> What is required
Output each line exactly as it appears, skipping any embedded picture.

> Materials provided
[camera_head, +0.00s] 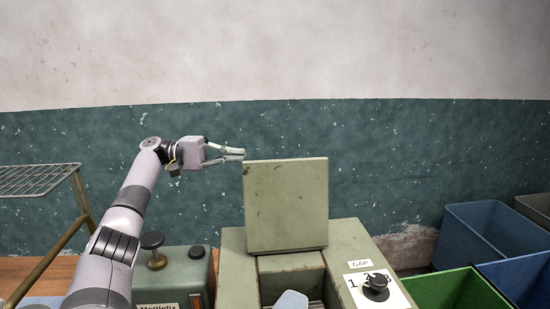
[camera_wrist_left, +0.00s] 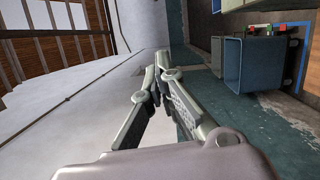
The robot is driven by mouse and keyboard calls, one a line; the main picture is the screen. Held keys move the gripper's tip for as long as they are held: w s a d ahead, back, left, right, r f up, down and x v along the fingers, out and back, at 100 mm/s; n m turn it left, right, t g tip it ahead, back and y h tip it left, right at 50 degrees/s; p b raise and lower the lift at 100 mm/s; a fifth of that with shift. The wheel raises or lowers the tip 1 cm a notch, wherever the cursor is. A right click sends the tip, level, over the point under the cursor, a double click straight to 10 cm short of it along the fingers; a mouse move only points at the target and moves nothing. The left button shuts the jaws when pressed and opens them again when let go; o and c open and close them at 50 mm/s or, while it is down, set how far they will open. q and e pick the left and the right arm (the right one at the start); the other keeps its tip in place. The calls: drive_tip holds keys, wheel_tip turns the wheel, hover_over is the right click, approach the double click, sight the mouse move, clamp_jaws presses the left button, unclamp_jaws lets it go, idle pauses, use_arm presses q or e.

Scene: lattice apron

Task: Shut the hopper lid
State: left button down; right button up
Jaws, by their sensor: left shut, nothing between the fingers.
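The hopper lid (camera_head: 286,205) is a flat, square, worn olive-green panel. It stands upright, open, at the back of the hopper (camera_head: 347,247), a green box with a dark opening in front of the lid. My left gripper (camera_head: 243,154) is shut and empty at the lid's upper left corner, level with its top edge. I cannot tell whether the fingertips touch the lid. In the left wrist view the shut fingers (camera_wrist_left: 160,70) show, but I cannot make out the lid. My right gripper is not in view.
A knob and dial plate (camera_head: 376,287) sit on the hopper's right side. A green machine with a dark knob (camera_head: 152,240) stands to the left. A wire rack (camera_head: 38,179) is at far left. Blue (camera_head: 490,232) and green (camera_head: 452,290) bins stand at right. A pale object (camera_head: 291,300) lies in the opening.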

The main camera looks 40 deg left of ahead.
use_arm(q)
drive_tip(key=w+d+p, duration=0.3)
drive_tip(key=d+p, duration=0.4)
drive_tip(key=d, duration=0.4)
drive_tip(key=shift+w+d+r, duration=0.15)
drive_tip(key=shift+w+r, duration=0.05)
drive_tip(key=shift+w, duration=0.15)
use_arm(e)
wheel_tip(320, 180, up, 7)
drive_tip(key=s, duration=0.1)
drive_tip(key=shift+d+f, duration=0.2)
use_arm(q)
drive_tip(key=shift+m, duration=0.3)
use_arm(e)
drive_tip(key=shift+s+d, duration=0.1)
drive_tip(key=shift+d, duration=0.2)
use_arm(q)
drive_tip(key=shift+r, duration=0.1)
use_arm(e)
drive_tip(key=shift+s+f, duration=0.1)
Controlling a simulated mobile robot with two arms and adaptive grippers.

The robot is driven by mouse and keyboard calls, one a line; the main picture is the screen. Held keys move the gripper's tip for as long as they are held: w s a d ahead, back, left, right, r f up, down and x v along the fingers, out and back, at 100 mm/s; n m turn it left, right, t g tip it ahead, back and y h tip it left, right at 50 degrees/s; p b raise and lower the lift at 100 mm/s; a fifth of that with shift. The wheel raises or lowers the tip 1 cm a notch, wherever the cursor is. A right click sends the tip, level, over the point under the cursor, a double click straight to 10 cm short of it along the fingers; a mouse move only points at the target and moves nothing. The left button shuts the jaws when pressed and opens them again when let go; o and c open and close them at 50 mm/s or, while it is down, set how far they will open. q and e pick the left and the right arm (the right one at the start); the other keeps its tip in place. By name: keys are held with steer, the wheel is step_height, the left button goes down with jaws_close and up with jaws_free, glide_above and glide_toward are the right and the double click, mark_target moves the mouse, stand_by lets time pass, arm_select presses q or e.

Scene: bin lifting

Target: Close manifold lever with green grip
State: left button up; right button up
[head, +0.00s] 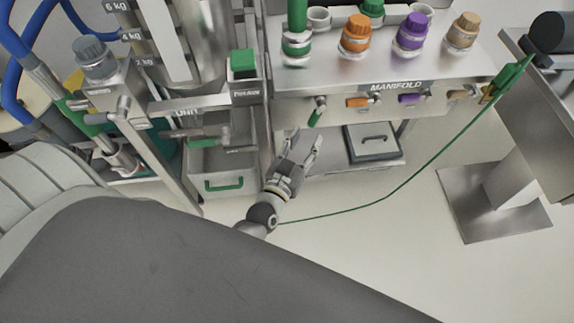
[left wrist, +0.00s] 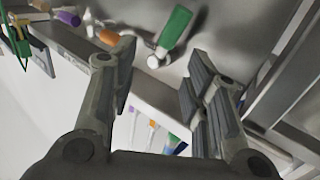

> Expected answer
[camera_head, +0.00s] 
[camera_wrist_left, +0.00s] 
The robot is driven by mouse and keyboard calls, one a line; the main picture is the screen. Held keys move the gripper's tip for as long as they are held: w s a d ahead, back, left, right, r f up, down and x v along the fingers, out and back, at 100 mm/s; n m turn it left, right, t g tip it ahead, back and y h tip it left, right at 50 degrees/s; p b raise and lower the lift at 100 mm/s; a fifth of that with shift. The wheel raises or lowers the tip 1 cm a notch, wherever the cursor is. A right click sends the tip, level, over the point under the cursor, a double click straight to 10 cm short of it along the fingers; a mouse move only points at the target and moves nothing. The left button shuts the jaws when pressed and opens them again when let go; o and c open and close them at 50 mm/s or, while it is down, set how far they will open. q and e pick the left and the right arm (the right one at the start); the other keeps its tip in place. The calls: drive_tip holds keys, wheel_tip turns the wheel, hover_over is the right click, approach the double click, sight the mouse move, clamp_jaws presses the left button, unclamp_jaws lets it go, idle pauses, use_arm presses q or e.

Scene: lattice apron

Task: Shut the hopper lid
State: left button down; right button up
Jaws, by their sensor: left shut, nothing between the fingers.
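The hopper lid (camera_head: 286,205) is a flat, square, worn olive-green panel. It stands upright, open, at the back of the hopper (camera_head: 347,247), a green box with a dark opening in front of the lid. My left gripper (camera_head: 243,154) is shut and empty at the lid's upper left corner, level with its top edge. I cannot tell whether the fingertips touch the lid. In the left wrist view the shut fingers (camera_wrist_left: 160,70) show, but I cannot make out the lid. My right gripper is not in view.
A knob and dial plate (camera_head: 376,287) sit on the hopper's right side. A green machine with a dark knob (camera_head: 152,240) stands to the left. A wire rack (camera_head: 38,179) is at far left. Blue (camera_head: 490,232) and green (camera_head: 452,290) bins stand at right. A pale object (camera_head: 291,300) lies in the opening.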

The main camera looks 40 deg left of ahead.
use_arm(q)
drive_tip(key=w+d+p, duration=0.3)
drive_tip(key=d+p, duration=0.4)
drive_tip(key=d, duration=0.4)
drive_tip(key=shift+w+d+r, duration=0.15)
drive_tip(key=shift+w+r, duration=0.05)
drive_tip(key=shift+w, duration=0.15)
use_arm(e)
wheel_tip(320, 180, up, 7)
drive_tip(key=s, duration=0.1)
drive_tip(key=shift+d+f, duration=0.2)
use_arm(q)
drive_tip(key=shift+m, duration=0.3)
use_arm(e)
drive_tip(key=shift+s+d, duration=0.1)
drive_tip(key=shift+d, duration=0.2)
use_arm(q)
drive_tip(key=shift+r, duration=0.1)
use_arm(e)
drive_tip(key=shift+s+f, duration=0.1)
Controlling a simulated mobile robot with two arms and adaptive grippers.

The robot is driven by mouse and keyboard calls, one a line; the main picture is the screen. Held keys move the gripper's tip for as long as they are held: w s a d ahead, back, left, right, r f up, down and x v along the fingers, out and back, at 100 mm/s; n m turn it left, right, t g tip it ahead, back and y h tip it left, right at 50 degrees/s; p b raise and lower the lift at 100 mm/s; a fifth of that with shift. The wheel raises or lowers the tip 1 cm a notch, wherever the cursor is. A right click sends the tip, level, over the point under the cursor, a double click straight to 10 cm short of it along the fingers; a mouse move only points at the target and moves nothing. The left button shuts the jaws when pressed and opens them again when let go; o and c open and close them at 50 mm/s or, while it is down, set how far they will open. q and e pick the left and the right arm (the right one at the start); the other keeps its tip in place. By name: keys are held with steer, the wheel is step_height, the left button goes down with jaws_close and up with jaws_free, glide_above and glide_toward are the right and the double click, mark_target moves the mouse, stand_by lets time pass, arm_select presses q or e.

Scene: bin lifting

Target: Close manifold lever with green grip
State: left button up; right button up
[head, +0.00s] 
[left wrist, +0.00s] 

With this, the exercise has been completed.